CHALLENGE:
Starting with the first line of the data that follows, transcribe every line verbatim until the line containing "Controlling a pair" has been transcribed.

** BEGIN GIVEN INFORMATION **

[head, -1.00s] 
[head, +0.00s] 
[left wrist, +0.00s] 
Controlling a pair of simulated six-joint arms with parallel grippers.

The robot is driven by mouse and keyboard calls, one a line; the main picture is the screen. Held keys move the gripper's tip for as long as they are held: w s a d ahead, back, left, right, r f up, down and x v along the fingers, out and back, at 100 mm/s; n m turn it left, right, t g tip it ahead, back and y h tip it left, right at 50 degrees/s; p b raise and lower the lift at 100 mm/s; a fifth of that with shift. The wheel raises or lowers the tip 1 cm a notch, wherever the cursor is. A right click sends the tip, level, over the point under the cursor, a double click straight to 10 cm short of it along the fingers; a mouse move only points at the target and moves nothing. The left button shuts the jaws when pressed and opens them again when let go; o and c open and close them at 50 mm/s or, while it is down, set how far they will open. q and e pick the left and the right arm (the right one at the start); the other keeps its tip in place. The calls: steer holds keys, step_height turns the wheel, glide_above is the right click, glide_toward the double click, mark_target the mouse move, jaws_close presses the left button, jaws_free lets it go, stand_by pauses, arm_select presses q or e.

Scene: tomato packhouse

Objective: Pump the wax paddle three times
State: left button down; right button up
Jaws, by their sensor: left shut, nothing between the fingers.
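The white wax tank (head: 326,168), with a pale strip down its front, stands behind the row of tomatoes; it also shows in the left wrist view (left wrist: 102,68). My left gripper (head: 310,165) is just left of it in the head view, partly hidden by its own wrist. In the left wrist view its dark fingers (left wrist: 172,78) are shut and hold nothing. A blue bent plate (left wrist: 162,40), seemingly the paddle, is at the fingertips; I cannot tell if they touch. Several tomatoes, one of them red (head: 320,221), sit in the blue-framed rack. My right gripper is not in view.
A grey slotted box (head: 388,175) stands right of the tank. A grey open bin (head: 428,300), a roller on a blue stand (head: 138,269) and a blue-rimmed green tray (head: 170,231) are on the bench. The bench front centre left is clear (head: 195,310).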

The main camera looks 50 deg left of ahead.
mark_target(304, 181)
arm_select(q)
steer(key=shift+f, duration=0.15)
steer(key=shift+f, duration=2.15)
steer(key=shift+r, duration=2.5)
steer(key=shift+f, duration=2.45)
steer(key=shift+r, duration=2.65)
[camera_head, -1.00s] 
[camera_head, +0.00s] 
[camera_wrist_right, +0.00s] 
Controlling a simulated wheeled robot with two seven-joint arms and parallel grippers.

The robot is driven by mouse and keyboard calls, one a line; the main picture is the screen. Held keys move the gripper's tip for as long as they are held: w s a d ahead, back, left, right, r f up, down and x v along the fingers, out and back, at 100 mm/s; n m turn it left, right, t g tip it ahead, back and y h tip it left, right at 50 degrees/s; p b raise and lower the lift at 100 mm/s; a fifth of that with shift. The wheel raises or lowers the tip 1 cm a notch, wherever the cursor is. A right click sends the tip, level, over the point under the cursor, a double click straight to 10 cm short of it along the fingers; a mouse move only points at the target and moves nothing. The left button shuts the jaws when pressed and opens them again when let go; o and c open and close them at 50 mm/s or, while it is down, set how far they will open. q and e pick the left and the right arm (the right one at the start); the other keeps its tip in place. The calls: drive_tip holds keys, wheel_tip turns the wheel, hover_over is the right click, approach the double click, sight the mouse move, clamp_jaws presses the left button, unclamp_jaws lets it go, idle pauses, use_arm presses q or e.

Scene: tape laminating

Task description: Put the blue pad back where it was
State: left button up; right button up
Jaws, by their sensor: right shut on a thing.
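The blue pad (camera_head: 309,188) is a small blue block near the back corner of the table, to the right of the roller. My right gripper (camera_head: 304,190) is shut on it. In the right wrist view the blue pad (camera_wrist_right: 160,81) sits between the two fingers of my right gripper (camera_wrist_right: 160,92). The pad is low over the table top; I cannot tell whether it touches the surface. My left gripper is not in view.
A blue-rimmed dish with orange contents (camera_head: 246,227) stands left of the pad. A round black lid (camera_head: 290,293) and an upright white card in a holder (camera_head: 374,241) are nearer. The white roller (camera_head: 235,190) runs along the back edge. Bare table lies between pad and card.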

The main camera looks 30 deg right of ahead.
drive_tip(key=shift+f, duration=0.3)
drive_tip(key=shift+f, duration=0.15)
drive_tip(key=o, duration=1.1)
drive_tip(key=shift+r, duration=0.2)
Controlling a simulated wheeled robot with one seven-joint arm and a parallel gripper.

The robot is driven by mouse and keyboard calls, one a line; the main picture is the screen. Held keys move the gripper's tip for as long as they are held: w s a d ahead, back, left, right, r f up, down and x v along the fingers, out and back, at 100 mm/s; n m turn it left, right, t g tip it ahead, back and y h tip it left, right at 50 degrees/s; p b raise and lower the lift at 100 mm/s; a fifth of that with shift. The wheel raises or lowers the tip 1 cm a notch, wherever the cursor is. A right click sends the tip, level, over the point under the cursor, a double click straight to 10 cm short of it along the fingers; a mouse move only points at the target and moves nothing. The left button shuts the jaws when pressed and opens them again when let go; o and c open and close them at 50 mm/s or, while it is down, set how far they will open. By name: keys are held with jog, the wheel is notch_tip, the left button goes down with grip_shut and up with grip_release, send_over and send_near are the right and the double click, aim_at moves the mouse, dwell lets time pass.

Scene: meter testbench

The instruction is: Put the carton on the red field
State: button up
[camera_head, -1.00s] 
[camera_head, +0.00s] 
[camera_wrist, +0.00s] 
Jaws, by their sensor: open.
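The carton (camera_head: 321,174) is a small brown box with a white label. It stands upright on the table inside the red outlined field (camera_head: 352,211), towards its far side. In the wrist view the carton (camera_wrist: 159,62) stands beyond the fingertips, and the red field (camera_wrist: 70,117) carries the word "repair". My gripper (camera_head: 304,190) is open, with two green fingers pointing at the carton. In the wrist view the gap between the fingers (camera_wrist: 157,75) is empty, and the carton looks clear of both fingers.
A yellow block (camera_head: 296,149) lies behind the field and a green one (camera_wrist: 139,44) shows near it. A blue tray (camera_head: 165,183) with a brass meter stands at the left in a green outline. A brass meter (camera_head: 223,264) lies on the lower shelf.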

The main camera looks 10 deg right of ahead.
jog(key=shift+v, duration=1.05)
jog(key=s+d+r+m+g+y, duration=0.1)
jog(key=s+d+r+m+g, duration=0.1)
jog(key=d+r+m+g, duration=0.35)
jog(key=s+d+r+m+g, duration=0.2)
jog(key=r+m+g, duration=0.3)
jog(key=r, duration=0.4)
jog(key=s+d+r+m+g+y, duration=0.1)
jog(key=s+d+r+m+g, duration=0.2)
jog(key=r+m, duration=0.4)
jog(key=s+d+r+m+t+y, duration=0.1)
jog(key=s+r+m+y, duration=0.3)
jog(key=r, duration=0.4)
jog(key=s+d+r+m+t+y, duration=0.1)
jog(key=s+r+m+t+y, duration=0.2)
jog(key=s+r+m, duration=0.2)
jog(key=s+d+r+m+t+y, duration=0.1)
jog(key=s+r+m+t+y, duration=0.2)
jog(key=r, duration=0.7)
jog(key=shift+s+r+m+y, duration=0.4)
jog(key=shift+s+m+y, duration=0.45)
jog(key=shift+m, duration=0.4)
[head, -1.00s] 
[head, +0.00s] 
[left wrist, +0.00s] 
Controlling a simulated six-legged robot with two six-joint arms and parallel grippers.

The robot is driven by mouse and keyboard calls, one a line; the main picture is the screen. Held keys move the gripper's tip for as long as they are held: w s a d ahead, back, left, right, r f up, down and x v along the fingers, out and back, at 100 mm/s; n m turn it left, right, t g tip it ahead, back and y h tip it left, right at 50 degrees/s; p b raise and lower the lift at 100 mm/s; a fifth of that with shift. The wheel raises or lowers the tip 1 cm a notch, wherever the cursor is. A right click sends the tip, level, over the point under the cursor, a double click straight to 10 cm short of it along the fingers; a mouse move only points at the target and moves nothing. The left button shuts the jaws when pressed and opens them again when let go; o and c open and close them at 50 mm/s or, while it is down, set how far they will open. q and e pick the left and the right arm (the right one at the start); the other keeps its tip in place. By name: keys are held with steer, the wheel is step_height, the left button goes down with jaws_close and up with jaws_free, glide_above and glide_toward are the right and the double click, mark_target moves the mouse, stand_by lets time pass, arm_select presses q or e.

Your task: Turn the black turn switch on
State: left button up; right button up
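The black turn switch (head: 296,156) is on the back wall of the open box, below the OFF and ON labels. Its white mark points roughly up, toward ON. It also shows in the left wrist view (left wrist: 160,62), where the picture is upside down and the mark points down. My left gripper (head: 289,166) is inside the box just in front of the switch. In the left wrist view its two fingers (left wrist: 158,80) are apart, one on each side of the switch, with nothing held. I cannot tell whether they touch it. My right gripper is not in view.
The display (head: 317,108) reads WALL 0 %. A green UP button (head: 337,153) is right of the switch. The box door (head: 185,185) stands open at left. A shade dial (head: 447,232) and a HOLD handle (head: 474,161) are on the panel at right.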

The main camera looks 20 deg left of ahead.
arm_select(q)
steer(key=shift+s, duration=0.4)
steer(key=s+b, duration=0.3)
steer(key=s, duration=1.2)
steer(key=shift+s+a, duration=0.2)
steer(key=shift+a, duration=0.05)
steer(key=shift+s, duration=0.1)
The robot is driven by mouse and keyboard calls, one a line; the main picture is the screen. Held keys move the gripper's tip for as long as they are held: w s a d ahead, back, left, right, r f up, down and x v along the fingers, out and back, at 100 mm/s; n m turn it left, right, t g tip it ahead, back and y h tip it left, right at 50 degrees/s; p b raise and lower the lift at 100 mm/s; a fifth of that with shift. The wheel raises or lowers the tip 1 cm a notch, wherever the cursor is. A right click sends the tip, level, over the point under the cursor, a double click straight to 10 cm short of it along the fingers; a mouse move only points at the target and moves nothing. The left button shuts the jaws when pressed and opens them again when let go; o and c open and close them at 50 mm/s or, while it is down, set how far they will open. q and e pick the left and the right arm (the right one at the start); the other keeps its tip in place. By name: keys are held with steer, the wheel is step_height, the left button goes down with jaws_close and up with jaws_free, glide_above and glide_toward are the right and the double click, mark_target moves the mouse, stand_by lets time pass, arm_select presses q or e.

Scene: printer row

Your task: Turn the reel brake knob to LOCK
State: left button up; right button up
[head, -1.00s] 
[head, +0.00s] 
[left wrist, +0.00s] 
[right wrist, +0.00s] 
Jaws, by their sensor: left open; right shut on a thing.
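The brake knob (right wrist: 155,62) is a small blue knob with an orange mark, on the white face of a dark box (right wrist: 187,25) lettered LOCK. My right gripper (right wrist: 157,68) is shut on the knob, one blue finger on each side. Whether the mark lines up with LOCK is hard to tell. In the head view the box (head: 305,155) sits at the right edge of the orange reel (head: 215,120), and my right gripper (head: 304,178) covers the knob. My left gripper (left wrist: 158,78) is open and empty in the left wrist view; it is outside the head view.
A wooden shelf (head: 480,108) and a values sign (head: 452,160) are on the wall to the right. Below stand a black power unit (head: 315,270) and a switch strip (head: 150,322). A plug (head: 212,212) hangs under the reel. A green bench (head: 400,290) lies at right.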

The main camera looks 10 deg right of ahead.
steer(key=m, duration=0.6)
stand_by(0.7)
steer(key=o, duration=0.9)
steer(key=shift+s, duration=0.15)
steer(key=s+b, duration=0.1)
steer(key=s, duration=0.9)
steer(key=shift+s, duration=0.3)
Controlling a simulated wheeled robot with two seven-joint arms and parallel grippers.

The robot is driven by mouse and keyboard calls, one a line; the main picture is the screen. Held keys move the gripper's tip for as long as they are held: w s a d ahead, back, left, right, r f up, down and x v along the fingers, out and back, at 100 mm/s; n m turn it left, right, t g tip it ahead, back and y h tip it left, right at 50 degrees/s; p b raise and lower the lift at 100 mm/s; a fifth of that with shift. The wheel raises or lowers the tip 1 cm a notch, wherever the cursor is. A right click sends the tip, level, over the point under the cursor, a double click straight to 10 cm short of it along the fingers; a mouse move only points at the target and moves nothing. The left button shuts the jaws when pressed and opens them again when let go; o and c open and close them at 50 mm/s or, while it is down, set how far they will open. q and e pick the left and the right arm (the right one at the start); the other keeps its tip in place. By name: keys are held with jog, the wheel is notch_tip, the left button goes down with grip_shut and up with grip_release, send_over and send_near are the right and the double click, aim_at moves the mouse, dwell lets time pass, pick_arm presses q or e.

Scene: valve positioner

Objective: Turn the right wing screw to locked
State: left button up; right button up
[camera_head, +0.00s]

** END GIVEN INFORMATION **

REPLY TO THE TASK:
[head, -1.00s] 
[head, +0.00s] 
[left wrist, +0.00s] 
Controlling a pair of simulated six-joint arms with parallel grippers.

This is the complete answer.